What I particularly enjoy is Rick Stein’s easy relaxed style of chatting to people from all walks of life. Reading this memoir of his life made me realise exactly why he is like that because he has lived, often a very chequered life it has to be said but a very interesting and varied one.
Rick was from a relatively well off background and although his bipolar father had bouts of melancholy and mania, Rick’s childhood appeared to be a happy one on the whole.
When Rick was nineteen however his father committed suicide. A grief stricken and traumatised Rick went off travelling and at one point worked in the Australian outback laying rail tracks. It was during these days of travel and menial labour mixing with such a wide variety of people that he found himself, gained in confidence and matured but it wasn’t an easy process by any means as documented in this brutally honest memoir. Rick writes very much as he speaks, in a non stop stream of consciousness as the thoughts enter his head. All of his adventures are recounted in a raw, honest and self-effacing way. He is never the heroic central character, more the buffoon who constantly messes up but learns from it.
His love for Cornwall eventually brought him home from his travels. After trying out various occupations and money making endeavours that included running a nightclub, a mobile disco and after an enormous amount of hard graft, building up and running his own restaurant alongside his wife Jill, he became the successful entrepreneur celebrity cook that we see on our screens today.

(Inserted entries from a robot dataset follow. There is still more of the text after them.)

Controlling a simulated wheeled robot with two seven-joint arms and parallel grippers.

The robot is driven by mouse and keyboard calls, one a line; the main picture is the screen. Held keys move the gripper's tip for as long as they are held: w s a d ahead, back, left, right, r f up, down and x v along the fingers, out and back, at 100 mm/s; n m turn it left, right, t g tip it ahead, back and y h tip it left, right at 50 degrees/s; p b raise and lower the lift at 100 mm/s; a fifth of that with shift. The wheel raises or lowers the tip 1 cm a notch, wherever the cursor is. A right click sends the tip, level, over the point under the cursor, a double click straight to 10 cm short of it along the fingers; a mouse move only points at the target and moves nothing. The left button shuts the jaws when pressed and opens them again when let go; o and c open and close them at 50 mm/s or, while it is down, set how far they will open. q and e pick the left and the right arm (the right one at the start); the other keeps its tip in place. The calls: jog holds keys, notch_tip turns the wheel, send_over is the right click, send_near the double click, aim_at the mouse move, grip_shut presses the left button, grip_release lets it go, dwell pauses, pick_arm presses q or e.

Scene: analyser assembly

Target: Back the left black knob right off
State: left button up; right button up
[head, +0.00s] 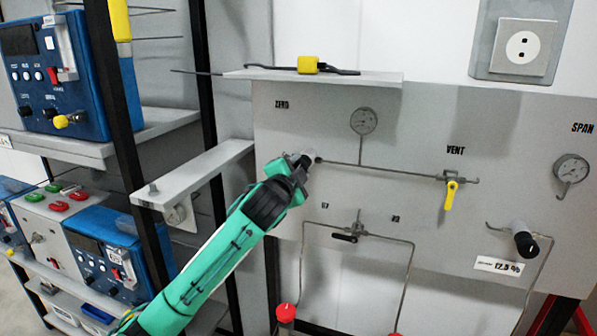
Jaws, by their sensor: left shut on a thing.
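My left gripper (303,163) reaches up from the lower left on its green arm to the grey panel (420,125), just below the ZERO label. It is shut at the left end of a thin pipe (405,171). The left black knob is mostly or wholly hidden by the gripper, so its thread and how far out it stands cannot be seen. Another black knob (525,243) with a grey body is on the right, below the SPAN gauge. My right gripper is not in view.
A gauge (363,121) and a yellow-handled vent valve (450,192) sit right of the gripper. A black-handled valve (346,237) is below. A shelf (340,77) above bears a yellow object (308,65). A rack with blue instruments (55,75) stands left.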

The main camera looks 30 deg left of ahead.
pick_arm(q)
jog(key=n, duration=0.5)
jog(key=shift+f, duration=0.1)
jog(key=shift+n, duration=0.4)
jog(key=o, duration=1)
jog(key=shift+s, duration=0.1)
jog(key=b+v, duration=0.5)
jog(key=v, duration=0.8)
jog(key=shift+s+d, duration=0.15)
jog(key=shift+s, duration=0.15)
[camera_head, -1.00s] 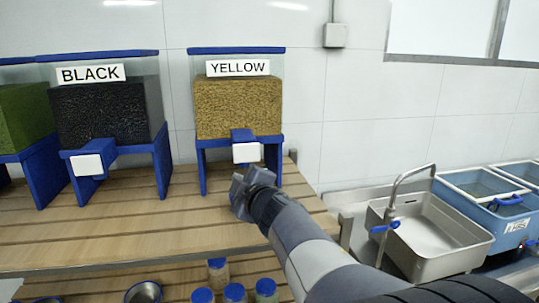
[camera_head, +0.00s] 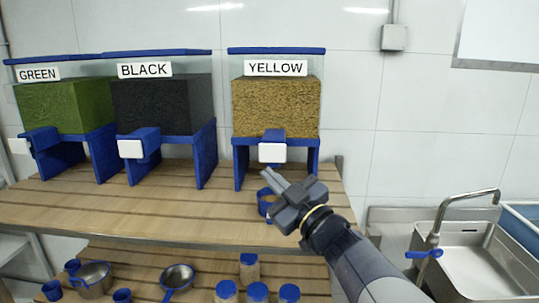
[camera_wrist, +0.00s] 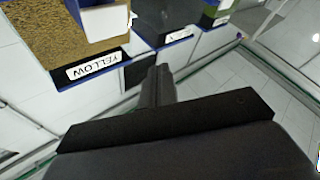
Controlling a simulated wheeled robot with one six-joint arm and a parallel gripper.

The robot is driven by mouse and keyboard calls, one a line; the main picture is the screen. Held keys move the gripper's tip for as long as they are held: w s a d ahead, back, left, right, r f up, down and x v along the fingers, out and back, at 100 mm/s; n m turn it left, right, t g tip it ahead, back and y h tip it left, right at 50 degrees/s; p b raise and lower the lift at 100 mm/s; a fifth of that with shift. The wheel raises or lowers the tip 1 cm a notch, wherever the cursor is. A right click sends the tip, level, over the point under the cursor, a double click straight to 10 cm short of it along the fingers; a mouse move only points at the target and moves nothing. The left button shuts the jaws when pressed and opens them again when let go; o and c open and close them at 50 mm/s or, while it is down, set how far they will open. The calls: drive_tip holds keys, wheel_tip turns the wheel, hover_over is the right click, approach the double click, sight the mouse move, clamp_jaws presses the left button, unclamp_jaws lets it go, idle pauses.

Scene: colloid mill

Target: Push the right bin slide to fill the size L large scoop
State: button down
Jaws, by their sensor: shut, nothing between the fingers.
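The right bin (camera_head: 275,106) is clear with a blue lid and blue legs, labelled YELLOW and filled with yellow-brown grains. Its slide (camera_head: 272,152) has a white front plate on a blue block. A blue round cup-like piece (camera_head: 264,203), likely the scoop, stands on the shelf below the slide, partly hidden by my gripper; its size mark cannot be read. My gripper (camera_head: 271,177) is shut and empty, just in front of and below the slide, apart from it. In the wrist view the bin (camera_wrist: 45,35) is upside down at upper left, beyond my fingers (camera_wrist: 158,75).
The BLACK bin (camera_head: 165,108) and GREEN bin (camera_head: 65,108) stand to the left on the slatted wooden shelf (camera_head: 110,212). The lower shelf holds jars (camera_head: 257,291), pans (camera_head: 178,278) and blue cups. A sink (camera_head: 465,258) with a tap is at right.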

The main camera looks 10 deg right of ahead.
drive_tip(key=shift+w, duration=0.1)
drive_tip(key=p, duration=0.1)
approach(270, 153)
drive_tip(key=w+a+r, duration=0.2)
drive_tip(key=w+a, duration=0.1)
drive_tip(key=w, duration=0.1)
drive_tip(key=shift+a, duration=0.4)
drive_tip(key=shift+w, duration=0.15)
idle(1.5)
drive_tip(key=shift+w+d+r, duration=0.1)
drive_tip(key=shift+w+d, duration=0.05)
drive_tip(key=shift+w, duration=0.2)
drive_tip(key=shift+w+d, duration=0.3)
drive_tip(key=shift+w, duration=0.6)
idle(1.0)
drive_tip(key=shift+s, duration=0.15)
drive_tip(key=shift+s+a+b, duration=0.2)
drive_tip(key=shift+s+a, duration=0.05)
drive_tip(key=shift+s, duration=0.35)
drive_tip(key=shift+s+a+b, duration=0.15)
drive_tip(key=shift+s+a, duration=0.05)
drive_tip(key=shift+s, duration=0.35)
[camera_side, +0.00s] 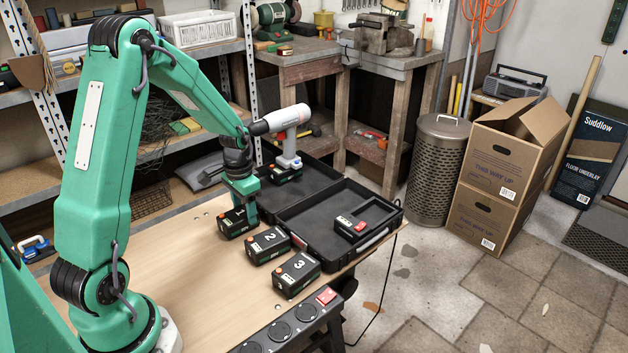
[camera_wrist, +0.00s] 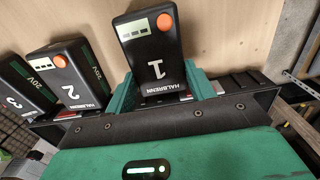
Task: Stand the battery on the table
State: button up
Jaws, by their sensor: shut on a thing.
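The battery marked 1 (camera_side: 232,225) is black with an orange button, at the back end of a row of batteries on the wooden table (camera_side: 190,260). My gripper (camera_side: 243,208) comes down over it from above and hides part of it in the side view. In the wrist view the battery (camera_wrist: 150,45) shows its face with the number 1 between my two green fingers (camera_wrist: 168,88), which are shut on it. I cannot tell whether its underside touches the table.
Battery 2 (camera_side: 268,245) and battery 3 (camera_side: 297,274) lie close by in the row. An open black case (camera_side: 385,222) holds a charger-like block (camera_side: 352,227). A white drill (camera_side: 285,130) stands behind. A power strip (camera_side: 290,330) lies at the front edge. The table's left part is clear.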

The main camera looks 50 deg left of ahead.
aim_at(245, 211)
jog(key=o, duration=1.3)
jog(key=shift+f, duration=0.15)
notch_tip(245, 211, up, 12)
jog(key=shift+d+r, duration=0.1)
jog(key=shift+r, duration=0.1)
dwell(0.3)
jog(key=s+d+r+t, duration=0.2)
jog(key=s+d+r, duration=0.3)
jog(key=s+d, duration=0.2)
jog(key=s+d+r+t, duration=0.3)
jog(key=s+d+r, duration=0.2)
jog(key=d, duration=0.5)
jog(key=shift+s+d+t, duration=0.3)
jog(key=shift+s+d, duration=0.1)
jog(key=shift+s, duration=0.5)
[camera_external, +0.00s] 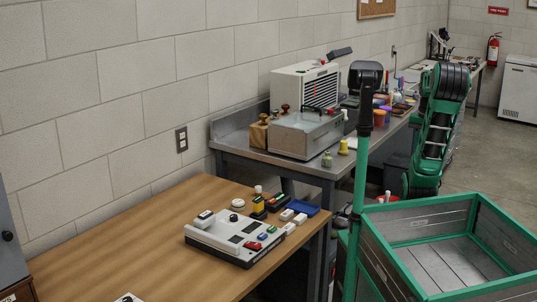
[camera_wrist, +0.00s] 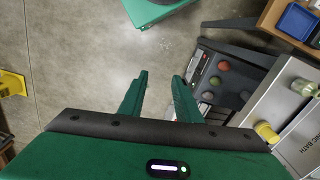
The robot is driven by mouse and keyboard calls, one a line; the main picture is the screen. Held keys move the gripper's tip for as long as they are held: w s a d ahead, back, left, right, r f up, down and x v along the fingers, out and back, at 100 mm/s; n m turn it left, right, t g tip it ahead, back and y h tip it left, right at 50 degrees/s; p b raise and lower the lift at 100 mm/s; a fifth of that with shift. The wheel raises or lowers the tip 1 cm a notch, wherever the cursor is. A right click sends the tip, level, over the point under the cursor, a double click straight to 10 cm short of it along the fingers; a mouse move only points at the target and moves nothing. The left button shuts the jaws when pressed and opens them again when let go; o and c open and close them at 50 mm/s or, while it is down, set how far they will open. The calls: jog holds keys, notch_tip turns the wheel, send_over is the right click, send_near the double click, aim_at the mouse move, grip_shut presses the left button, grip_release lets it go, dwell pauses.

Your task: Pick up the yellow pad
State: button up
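A small block with a yellow top (camera_external: 258,203) stands among coloured pads on the wooden table in the external view; it looks like the yellow pad, but its shape is too small to be sure. My gripper (camera_wrist: 160,76) is open in the wrist view, with bare floor between its two green fingers. It holds nothing. The wooden table (camera_wrist: 268,18) shows only as a corner at the top right of the wrist view, with a blue tray (camera_wrist: 298,22) on it; the yellow-topped block is not visible there. I cannot make out my fingers in the external view.
A white control box (camera_external: 222,236) sits beside the pads. A metal bench (camera_external: 335,168) behind carries a grey bath, stamps and a yellow bottle (camera_external: 343,147), also visible in the wrist view (camera_wrist: 266,132). A green-framed crate (camera_external: 372,245) stands right. Open floor (camera_wrist: 80,60) lies left of my gripper.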

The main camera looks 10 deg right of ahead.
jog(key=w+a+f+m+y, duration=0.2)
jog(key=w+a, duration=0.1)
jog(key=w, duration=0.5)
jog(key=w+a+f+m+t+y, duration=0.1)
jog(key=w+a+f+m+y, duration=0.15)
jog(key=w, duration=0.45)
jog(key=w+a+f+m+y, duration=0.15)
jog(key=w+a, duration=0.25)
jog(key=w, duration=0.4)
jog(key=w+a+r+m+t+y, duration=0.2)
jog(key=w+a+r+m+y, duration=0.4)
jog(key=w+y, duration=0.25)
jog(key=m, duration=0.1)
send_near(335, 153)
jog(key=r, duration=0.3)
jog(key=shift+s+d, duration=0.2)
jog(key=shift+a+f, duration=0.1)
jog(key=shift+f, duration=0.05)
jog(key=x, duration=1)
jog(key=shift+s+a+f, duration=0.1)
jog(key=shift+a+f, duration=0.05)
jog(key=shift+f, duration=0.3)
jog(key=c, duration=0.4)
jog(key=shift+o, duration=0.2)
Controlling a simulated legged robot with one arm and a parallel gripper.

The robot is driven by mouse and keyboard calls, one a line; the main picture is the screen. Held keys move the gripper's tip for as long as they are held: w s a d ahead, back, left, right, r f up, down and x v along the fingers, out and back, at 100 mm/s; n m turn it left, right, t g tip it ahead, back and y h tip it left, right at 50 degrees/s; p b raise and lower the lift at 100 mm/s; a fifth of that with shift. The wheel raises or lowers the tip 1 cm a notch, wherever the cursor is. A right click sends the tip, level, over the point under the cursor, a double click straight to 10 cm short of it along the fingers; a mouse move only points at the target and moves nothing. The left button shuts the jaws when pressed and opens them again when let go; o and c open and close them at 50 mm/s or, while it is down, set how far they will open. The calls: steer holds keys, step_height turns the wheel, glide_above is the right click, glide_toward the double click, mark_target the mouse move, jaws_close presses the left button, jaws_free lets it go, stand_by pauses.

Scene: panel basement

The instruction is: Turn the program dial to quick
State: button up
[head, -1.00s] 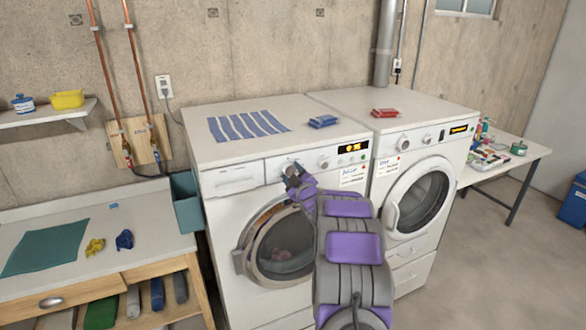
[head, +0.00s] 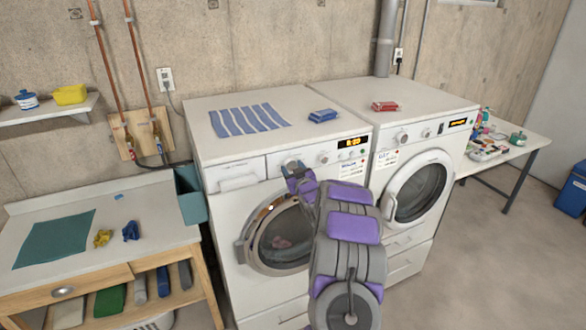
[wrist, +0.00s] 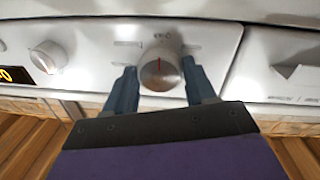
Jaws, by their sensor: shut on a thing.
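The program dial (wrist: 160,70) is a round silver knob with a red mark on the left washer's front panel. In the wrist view its red mark points up, toward small print too blurred to read surely. My gripper (wrist: 162,84) is shut on the dial, with one blue-grey finger on each side. In the head view my gripper (head: 294,170) is at the upper front of the left washer (head: 222,215) and partly hides the dial (head: 291,161). The washer's display (head: 353,142) is lit with orange characters.
A second knob (head: 323,157) is right of the dial. A second machine (head: 402,235) stands to the right. A striped cloth (head: 248,119) and a blue box (head: 323,115) lie on the left washer.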

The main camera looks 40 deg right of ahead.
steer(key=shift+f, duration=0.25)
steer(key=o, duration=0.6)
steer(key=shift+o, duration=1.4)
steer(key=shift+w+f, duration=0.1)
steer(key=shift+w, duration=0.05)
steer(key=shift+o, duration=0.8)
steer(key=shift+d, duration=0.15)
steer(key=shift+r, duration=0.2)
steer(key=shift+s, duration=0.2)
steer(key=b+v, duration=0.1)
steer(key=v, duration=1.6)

What I also loved about the book is that throughout each stage of his life we hear of the music he was listening to, the fashions of the time and the books he was reading and also of course how his love of food, particularly good seafood developed.
A really interesting read
About the author
Rick Stein’s passion for using good-quality local produce and his talent for creating delicious flavour combinations in his books and restaurants have won him a host of awards, accolades and fans. As well as presenting a number of television series, he has published many best-selling cookery books, including French Odyssey, Coast to Coast, Far Eastern Odyssey, Rick Stein’s Spain and Rick Stein’s India.
Rick has always believed in showcasing local seafood and farm produce in his four restaurants in Padstow, Cornwall, where he also has a seafood cookery school, food shops and a pub in the nearby village of St Merryn. In 2003 Rick was awarded an OBE for services to West Country tourism. He divides his time between Padstow and Australia, where he also has a seafood restaurant by the sea in Mollymook, NSW.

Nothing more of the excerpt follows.